MCN Columnists
Gary Dretzka

By Gary Dretzka Dretzka@moviecitynews.com

Suddenly, the great Swedish cop Wallander is everywhere …

 If one were to judge the crime rate in Sweden strictly by the number of mysteries, you’d think it was a haven for sociopaths, drug runners and gangbangers. Between Henning Mankell, Sieg Larsson, Maj Sjowall and the late Per Wahloo, alone, more fiendish murders have been solved by Swedish novelists than almost anywhere on Earth, outside the United States.

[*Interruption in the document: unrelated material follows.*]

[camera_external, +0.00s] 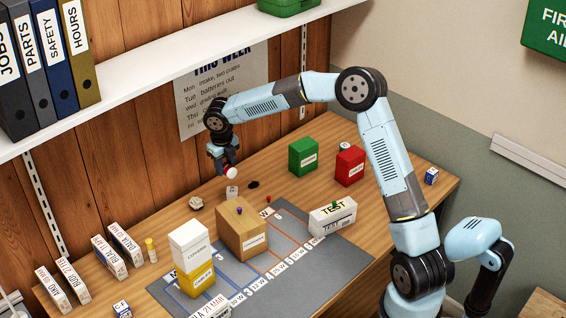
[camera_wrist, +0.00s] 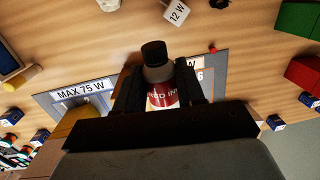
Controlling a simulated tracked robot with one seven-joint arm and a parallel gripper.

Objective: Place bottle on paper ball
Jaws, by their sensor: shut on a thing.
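My gripper (camera_external: 226,160) is shut on a small bottle (camera_external: 231,172) with a red and white label, held in the air above the back of the table. In the wrist view the bottle (camera_wrist: 158,75) shows a black cap, a clear shoulder and a red label reading "RED IN", between the two dark fingers (camera_wrist: 161,88). The paper ball (camera_external: 196,202) is a small crumpled beige lump on the bare wood. In the external view it lies below and left of the bottle, apart from it.
A white "12 W" cube (camera_external: 232,191) and a black disc (camera_external: 254,184) lie near the paper ball. A brown box (camera_external: 242,238) and a white box on a yellow one (camera_external: 197,280) stand in front. Green (camera_external: 302,156) and red boxes (camera_external: 350,165) stand right.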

If American TV viewers are familiar with Ystad’s chief inspector, Kurt Wallander, it’s because an English-language adaptation starring Kenneth Branagh has aired on PBS’ “Masterpiece Mystery!,” with new episodes set to return in September. Both Krister Henriksson and Rolf Lassgard have played the melancholic cop, who lives in what ought to be a peaceful port city on the country’s southern tip. If memory serves, Branagh’s interpretation of the character makes him noticeably more brooding and troubled than the one we meet in Henriksson, in the new DVD collection, “Henning Mankell’s Wallander.” His protagonist still is far from being outgoing, but his recent move to a seaside home appears to have lightened his mood somewhat.

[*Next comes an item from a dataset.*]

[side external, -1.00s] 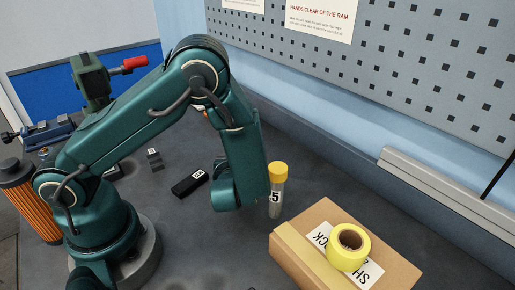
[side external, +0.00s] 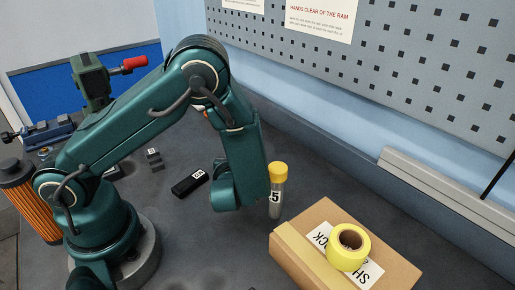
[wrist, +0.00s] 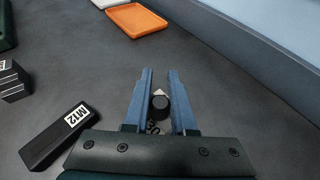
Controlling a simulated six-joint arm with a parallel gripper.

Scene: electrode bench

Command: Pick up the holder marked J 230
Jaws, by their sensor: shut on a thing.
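My gripper (wrist: 158,95) shows in the wrist view with its two blue fingers on either side of a black round-ended holder (wrist: 160,107). The fingers are shut on it. A light, pointed tip shows at the holder's far end. Part of a pale label below it seems to read "30"; the rest is hidden by the gripper body. In the side external view my arm hides the fingers and this holder.
A black block marked M12 (wrist: 57,135) lies to the left. An orange tray (wrist: 136,20) is at the back. In the side external view a yellow-capped tube (side external: 277,190) stands right of my arm, near a cardboard box (side external: 312,225) bearing yellow tape (side external: 362,257).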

Besides having to sort through 13 episodes’ worth of exceedingly disturbing crimes, Wallander’s required here is to adjust his preconceptions about women in law enforcement. He also must come to grips with his imminent retirement and the responsibility that comes with grooming someone to replace him. On his daily constitutionals with his black Labrador, Jussi, he’s on doctor’s orders to count each step with a pedometer. That doesn’t mean, however, he can’t enjoy a smoke or stiff drink every so often.

“Henning Mankell’s Wallander” also reflects a Sweden whose crime rate has grown steadily since the author conceived of the mystery series in 1989. “Faceless Killers” was the first of a baker’s dozen of novels, but Mankell has since added several more stories and teleplays to his resume. Although many westerners have long considered Scandinavia to be something of a crime-free zone, it’s not. As everywhere else in Europe, the steep rise in violent crime has been blamed on an increasing numbers of immigrant workers, easier access to hard drugs, terrorism and vigilantism. Ystad, then, with a population of less than 20,000 people, is northern Europe in microcosm, and Wallander has evolved with the time, if, sometimes, reluctantly.

According to Mankell, “The only way to create a credible character in a novel or movie is to portray a human being who changes, as I do. No living creature is the same tomorrow as they are today (and) we also share the dark sides of life.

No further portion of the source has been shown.